# [The input]

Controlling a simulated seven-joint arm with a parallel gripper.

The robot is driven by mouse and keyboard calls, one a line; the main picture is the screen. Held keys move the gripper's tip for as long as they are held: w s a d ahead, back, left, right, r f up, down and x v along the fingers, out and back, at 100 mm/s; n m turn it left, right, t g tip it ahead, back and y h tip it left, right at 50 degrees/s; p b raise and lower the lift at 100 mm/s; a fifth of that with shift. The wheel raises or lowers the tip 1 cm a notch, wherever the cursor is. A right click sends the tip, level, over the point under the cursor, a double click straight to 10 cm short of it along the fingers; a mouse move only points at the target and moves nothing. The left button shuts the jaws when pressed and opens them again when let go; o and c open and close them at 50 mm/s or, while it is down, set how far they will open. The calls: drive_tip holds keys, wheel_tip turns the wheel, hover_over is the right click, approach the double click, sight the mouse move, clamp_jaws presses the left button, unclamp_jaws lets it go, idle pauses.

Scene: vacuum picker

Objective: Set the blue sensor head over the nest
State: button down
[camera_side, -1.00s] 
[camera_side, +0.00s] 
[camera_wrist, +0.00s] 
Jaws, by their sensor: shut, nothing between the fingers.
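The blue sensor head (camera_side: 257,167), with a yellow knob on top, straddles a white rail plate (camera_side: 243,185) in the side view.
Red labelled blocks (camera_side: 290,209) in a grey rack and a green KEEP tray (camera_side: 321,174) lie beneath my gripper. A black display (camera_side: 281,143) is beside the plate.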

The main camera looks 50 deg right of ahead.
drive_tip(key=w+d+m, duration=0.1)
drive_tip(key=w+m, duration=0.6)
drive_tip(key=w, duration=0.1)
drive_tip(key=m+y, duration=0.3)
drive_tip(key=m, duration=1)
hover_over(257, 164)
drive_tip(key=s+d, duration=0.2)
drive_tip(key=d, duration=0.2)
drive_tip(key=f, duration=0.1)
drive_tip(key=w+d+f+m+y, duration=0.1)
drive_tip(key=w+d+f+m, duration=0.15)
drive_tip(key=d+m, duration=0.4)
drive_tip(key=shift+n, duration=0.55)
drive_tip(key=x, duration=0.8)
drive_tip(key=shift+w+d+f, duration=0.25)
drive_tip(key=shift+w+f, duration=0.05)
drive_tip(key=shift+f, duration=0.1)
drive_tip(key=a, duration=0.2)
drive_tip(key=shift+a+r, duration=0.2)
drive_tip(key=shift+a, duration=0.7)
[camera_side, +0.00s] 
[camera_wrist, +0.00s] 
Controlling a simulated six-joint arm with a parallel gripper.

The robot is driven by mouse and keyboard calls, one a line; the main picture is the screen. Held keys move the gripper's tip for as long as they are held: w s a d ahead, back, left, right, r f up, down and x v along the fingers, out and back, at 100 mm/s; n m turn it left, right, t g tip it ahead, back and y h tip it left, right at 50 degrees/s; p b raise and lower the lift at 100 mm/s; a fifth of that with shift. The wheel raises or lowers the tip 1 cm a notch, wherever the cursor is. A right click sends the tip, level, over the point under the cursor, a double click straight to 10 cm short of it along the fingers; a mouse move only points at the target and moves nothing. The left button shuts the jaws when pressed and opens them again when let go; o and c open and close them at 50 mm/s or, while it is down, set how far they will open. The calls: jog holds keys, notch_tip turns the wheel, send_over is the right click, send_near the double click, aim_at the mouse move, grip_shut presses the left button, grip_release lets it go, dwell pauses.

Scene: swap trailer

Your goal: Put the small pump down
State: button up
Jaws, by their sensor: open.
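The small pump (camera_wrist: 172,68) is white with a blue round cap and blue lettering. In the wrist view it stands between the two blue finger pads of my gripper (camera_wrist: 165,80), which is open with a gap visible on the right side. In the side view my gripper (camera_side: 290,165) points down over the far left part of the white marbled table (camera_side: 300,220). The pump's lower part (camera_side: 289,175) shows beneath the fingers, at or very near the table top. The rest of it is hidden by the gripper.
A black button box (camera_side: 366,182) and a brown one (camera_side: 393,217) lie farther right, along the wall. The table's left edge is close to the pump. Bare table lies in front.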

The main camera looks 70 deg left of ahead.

# [Work instructions]
Find the word "Scene" in the entries above and gather every line that holds it.

# [Solution for this exercise]
Scene: vacuum picker
Scene: swap trailer

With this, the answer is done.